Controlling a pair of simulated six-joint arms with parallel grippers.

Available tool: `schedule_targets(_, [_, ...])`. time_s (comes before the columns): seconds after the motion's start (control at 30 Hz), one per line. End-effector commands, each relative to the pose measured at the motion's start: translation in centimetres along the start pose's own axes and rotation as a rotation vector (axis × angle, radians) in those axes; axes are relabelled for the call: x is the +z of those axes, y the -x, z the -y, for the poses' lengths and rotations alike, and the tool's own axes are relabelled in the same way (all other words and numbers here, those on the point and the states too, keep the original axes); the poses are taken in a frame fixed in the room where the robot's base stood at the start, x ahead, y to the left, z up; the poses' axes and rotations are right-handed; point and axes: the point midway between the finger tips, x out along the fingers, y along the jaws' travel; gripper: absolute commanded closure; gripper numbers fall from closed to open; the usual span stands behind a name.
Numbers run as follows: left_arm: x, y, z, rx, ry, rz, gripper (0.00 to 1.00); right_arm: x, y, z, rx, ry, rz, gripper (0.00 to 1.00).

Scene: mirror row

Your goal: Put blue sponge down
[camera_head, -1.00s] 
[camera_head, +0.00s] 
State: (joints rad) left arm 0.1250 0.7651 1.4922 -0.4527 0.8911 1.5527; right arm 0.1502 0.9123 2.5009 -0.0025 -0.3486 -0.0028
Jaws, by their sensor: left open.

━━━

Up to and including the line with "[camera_head, +0.00s]", repeat the data exactly, starting from its first line; nothing else belongs in the response.

— EXERCISE OUTPUT —
Controlling a pair of simulated six-joint arms with parallel grippers.

Available tool: `schedule_targets(_, [_, ...])`. time_s (comes before the columns): seconds after the motion's start (control at 30 Hz), one per line. End-effector commands, each relative to the pose measured at the motion's start: translation in centimetres along the start pose's own axes and rotation as a rotation vector (axis × angle, radians) in those axes; axes are relabelled for the call: x is the +z of those axes, y the -x, z the -y, for the poses' lengths and rotations alike, and the tool's own axes are relabelled in the same way (all other words and numbers here, those on the point and the states too, keep the original axes); the poses are taken in a frame fixed in the room where the robot's base stood at the start, x ahead, y to the left, z up; the poses' axes and rotations are right-handed; point and axes: the point midway between the finger tips, x out along the fingers, y along the jaws' travel; gripper: absolute commanded closure; gripper numbers fall from closed to open; the usual span stands behind a name.
Numbers run as follows: left_arm: x, y, z, rx, ry, rz, gripper (0.00 to 1.00); right_arm: x, y, z, rx, ry, rz, gripper (0.00 to 1.00).

Scene: mirror row

Your goal: Put blue sponge down
[camera_head, -1.00s] 
[camera_head, +0.00s] 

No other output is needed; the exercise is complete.